| Task to complete |
Output only the lines that run from the line holding "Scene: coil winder" to the end of the entries, both ends included, and skip the pictures.

| Items from a dataset |

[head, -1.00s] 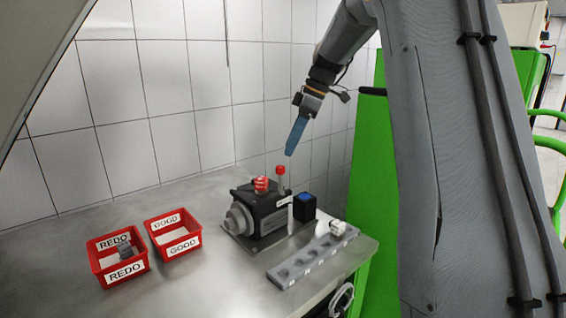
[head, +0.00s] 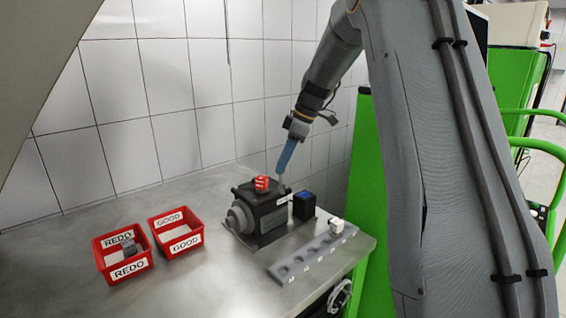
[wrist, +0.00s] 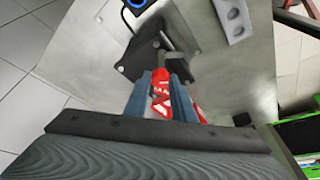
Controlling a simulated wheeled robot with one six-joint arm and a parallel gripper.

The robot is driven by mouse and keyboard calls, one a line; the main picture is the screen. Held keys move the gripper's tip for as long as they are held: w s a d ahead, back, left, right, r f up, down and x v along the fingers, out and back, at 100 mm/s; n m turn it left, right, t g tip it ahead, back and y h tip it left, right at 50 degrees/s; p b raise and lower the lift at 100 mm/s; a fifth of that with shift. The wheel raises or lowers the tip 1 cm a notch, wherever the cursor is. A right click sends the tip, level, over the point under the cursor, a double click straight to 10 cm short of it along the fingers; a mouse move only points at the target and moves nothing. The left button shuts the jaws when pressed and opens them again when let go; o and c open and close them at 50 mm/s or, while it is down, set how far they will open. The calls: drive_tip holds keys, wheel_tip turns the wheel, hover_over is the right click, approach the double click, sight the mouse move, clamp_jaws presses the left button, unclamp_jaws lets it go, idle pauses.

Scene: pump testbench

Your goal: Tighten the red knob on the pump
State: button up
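The dark pump (head: 268,216) stands on the steel bench. A red cap with white markings (head: 261,184) sits on its top. The red ball-topped lever beside the cap is hidden behind my fingers in the head view; its thin stem (head: 281,189) shows below them. My gripper (head: 281,172) points down at the lever, right of the cap. In the wrist view my two blue fingers (wrist: 161,78) are apart, with red parts (wrist: 162,92) showing between and beyond them. I cannot tell whether the fingers touch the red ball.
Red bins labelled REDO (head: 144,267) and GOOD (head: 187,243) stand at left; REDO holds a grey part (head: 129,246). A black box with a blue top (head: 305,206) is close right of the pump. A grey strip with recesses (head: 300,262) holds a white part (head: 336,226).

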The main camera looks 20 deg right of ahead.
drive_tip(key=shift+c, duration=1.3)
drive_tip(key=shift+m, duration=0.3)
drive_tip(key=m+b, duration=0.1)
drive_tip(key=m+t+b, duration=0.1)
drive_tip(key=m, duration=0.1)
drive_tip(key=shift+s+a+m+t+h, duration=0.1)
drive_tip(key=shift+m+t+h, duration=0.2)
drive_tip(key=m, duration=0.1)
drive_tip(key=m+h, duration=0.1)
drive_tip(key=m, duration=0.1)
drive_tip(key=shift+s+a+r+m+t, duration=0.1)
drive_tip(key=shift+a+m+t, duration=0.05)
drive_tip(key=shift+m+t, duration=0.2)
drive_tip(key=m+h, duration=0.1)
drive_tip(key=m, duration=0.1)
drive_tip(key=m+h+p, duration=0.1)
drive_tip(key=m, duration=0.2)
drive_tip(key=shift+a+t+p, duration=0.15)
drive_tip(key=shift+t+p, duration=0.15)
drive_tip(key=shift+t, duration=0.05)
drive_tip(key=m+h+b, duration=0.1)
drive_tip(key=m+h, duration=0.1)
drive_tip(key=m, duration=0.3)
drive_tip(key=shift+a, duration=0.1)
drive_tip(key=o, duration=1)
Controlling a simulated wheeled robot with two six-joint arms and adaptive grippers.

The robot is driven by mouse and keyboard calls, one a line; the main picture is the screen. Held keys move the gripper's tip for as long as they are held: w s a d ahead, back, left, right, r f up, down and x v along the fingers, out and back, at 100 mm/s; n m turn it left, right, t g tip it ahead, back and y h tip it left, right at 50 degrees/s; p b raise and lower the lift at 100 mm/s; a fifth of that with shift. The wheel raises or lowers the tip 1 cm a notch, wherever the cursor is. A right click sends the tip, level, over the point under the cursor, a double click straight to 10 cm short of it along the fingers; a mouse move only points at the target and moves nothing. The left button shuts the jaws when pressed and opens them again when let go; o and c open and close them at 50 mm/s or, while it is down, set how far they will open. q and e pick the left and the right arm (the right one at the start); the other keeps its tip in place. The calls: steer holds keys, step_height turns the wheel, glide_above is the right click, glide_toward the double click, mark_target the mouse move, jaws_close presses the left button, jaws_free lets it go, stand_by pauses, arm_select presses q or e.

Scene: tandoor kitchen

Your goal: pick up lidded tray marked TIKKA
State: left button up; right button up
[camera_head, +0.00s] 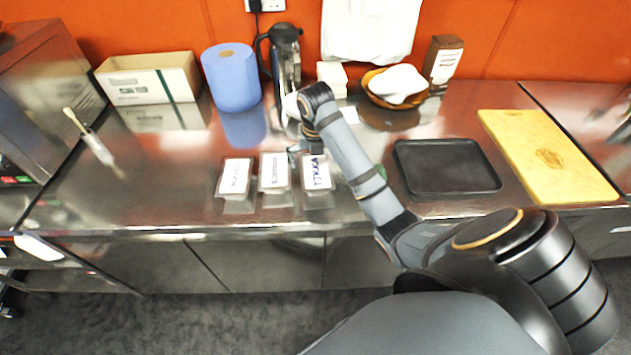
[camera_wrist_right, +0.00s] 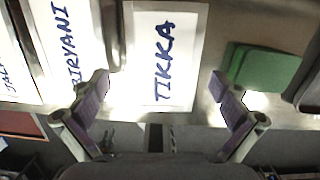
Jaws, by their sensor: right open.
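The lidded tray marked TIKKA (camera_wrist_right: 180,75) lies on the steel counter with its white label facing up. In the head view the tray (camera_head: 317,175) is the rightmost of three in a row. My right gripper (camera_wrist_right: 160,90) is open, with its fingers spread to either side of the tray's label in the wrist view. In the head view this gripper (camera_head: 306,147) is at the far end of the tray, partly hidden by my own arm. I cannot tell whether the fingers touch the tray. My left gripper is not in view.
The tray marked BIRYANI (camera_wrist_right: 75,35) is close on the left, with another labelled tray (camera_head: 234,178) beyond it. A green block (camera_wrist_right: 262,68) is close on the right. A black tray (camera_head: 446,166) and a yellow board (camera_head: 548,155) lie further right.

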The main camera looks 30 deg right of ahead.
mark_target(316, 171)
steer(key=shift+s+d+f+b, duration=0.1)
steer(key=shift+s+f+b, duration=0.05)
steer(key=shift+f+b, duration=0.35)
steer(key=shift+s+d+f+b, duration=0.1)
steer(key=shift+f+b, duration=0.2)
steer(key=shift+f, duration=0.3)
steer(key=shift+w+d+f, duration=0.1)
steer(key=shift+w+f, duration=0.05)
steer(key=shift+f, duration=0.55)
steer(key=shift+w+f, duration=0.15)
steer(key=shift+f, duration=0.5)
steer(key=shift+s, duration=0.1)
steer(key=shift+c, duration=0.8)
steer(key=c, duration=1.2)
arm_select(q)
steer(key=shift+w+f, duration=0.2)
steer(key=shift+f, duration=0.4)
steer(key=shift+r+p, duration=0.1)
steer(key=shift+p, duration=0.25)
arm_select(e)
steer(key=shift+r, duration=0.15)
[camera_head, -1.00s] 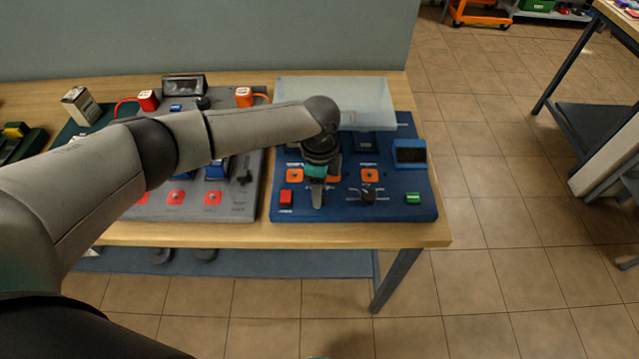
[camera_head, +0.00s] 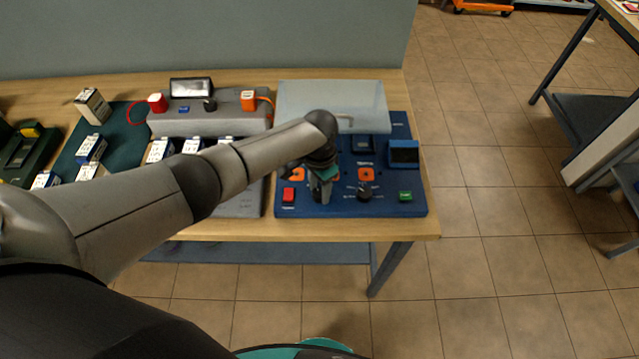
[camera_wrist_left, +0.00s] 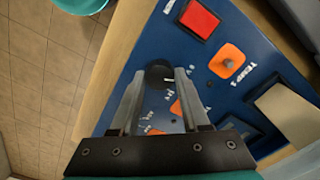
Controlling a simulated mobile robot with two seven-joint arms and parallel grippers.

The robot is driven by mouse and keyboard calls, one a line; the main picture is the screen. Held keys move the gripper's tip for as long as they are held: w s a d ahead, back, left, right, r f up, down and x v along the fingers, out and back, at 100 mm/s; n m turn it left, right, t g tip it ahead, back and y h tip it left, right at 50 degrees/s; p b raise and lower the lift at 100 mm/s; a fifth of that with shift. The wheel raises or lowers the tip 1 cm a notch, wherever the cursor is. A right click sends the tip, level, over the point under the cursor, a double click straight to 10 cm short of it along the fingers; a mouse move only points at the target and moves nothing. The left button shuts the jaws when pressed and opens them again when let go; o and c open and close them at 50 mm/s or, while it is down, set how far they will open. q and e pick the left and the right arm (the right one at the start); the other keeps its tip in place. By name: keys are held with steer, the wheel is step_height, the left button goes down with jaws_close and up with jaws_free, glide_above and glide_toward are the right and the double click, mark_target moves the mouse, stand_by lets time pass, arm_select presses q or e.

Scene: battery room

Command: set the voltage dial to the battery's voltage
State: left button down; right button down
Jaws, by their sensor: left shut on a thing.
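The blue panel (camera_head: 385,205) on the bench carries a dark dial (camera_wrist_left: 158,73) at its front, just right of the red button (camera_head: 289,195). My left gripper (camera_head: 322,194) reaches down over it. In the wrist view its two fingers (camera_wrist_left: 157,80) stand one on each side of the dial and are shut on it. The dial has small printed marks around it, too small to read surely. A second black dial (camera_head: 364,193) sits to the right, free. A tall cream box-shaped battery (camera_head: 92,106) stands at the back left. My right gripper is out of view.
A pale cover (camera_head: 310,100) lies over the panel's back. A small screen (camera_head: 404,152) and a green button (camera_head: 405,196) are at its right. A grey unit (camera_head: 232,120) stands left, several small batteries beside it.

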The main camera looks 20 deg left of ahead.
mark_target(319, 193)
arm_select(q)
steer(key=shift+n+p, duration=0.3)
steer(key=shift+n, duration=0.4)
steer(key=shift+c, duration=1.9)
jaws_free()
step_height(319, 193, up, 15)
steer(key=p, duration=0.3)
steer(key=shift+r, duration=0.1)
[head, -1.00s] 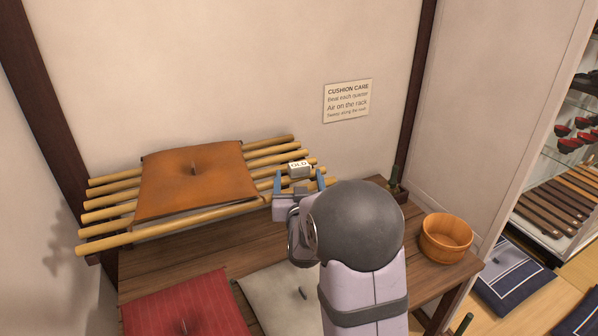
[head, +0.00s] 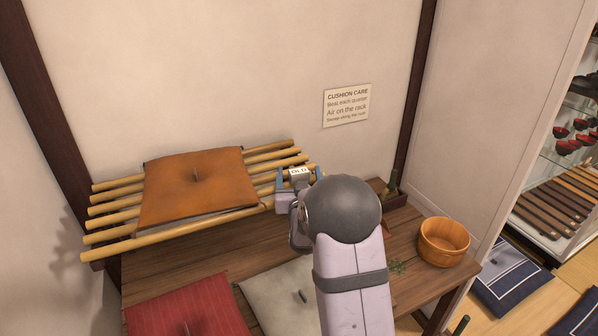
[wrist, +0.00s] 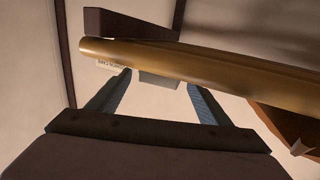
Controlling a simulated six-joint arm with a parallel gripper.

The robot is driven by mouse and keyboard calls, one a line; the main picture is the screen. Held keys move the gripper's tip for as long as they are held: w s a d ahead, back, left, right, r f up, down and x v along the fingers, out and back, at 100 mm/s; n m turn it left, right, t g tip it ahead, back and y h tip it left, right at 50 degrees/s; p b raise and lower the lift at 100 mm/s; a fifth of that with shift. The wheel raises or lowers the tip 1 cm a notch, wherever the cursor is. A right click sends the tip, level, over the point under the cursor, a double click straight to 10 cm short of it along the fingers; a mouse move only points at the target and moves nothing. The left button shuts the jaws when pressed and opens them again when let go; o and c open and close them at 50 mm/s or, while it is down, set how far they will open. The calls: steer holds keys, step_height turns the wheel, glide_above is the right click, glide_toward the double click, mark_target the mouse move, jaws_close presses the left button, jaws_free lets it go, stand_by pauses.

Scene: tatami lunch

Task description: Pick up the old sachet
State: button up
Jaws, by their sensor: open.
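The old sachet is a small grey block with a white "OLD" label (head: 299,171), at the right end of the bamboo rack (head: 150,243) in the head view. In the wrist view its grey underside (wrist: 158,80) shows below a bamboo pole, between my fingertips. My gripper (head: 299,176) is open, with one blue finger on each side of the sachet. I cannot tell whether either finger touches it. My wrist and arm hide part of the rack's right end.
An orange-brown cushion (head: 195,185) lies on the rack. A bamboo pole (wrist: 200,68) crosses in front of my fingers. On the wooden table are a red cushion (head: 185,305), a pale cushion (head: 270,295), a wooden tub (head: 443,242) and a green sprig (head: 397,266).

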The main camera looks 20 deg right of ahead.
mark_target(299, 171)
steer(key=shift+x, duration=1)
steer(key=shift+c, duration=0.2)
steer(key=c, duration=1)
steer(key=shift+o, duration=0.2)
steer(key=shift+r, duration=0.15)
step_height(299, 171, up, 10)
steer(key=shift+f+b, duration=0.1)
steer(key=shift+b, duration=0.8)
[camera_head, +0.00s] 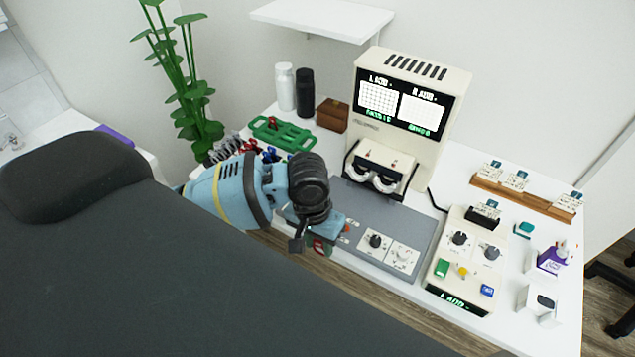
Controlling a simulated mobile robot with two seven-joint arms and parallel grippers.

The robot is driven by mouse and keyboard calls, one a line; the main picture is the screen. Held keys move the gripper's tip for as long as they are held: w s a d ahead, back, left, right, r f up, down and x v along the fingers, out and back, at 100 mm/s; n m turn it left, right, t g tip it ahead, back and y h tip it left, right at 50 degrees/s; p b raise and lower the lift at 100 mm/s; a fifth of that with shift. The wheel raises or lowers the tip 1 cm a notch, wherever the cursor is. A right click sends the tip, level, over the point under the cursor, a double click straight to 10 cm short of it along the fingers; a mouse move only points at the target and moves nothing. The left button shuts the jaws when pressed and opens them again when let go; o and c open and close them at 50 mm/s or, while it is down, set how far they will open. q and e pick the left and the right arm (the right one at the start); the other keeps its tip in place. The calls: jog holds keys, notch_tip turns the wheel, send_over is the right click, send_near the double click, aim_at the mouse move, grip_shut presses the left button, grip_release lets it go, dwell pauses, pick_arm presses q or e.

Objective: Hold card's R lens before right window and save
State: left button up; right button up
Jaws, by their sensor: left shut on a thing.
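My left gripper (318,234) is at the front left of the grey panel, mostly hidden by its own wrist. It is shut on a small round red and dark green thing (319,247), partly hidden and too small to name. The cream tester (447,97) has a lit screen (402,103) with two grids. Below are two round white-rimmed windows, the left (358,173) and the right (384,184); my gripper is in front of and below them. A card (486,211) stands in the slot of the cream control box (430,284). My right gripper is not in view.
The box has knobs, green (442,268), yellow (463,271) and blue (487,290) buttons. A wooden rack (540,205) holds several cards. A green tray (283,133) lies behind my arm.

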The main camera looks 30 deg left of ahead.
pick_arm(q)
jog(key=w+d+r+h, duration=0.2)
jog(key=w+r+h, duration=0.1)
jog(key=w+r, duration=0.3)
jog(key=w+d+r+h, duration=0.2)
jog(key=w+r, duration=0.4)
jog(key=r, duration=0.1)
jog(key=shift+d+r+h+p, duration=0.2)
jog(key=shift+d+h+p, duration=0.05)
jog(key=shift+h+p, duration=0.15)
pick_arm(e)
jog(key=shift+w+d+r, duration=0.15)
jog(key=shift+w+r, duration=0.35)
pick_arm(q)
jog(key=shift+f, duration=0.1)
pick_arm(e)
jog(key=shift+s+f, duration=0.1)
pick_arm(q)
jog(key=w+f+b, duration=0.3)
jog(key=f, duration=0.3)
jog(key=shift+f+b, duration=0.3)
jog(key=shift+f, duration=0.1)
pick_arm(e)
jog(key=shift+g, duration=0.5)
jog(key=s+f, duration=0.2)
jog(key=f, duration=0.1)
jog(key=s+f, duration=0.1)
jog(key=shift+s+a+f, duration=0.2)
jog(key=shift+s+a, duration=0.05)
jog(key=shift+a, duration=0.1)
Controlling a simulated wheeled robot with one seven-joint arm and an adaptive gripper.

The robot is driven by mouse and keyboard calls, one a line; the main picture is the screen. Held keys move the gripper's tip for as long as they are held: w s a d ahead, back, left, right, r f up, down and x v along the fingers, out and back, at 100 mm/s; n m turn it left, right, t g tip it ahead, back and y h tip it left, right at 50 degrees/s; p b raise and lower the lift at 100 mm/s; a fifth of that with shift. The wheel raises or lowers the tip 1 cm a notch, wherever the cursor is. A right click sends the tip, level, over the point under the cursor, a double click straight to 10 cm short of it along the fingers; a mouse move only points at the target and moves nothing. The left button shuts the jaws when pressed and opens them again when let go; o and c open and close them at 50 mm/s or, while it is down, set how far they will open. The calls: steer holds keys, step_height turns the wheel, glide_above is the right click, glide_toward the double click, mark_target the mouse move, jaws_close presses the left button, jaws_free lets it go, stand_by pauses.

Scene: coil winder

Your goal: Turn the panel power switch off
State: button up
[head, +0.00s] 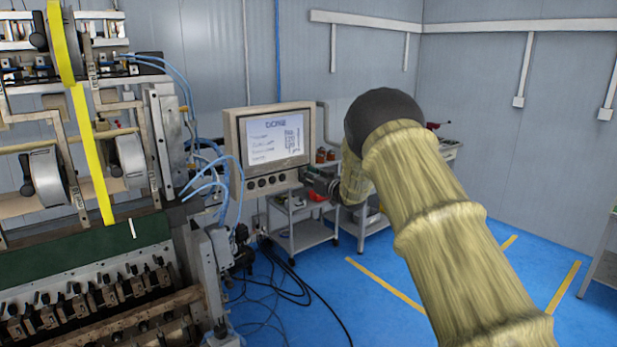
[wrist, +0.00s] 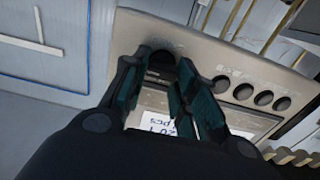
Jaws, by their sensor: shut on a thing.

| Response |
Scene: coil winder

Your goal: Turn the panel power switch off
State: button up
[head, +0.00s] 
[wrist, +0.00s] 
Jaws, by their sensor: shut on a thing.

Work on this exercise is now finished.